▶

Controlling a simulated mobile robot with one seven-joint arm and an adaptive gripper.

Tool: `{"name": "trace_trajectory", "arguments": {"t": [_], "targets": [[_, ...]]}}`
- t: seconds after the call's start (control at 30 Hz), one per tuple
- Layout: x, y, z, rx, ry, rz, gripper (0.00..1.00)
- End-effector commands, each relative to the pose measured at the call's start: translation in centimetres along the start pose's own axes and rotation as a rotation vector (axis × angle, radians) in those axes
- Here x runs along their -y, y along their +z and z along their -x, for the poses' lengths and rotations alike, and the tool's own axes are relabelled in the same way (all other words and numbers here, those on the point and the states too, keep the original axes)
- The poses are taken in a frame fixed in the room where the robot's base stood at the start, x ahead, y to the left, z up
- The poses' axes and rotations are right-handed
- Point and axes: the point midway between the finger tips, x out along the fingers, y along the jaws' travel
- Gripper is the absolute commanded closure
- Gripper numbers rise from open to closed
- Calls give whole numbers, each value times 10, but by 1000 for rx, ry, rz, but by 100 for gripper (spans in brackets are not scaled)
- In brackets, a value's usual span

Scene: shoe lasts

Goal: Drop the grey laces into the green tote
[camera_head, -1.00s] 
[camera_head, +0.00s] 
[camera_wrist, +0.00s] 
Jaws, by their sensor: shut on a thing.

◀

(OBJECTIVE) Copy each line exactly, from the line containing "- In brackets, a value's usual span" down to the last line of the material, and no other lines.

(TASK RESPONSE)
- In brackets, a value's usual span

Scene: shoe lasts

Goal: Drop the grey laces into the green tote
[camera_head, -1.00s] 
[camera_head, +0.00s] 
[camera_wrist, +0.00s] 
Jaws, by their sensor: shut on a thing.

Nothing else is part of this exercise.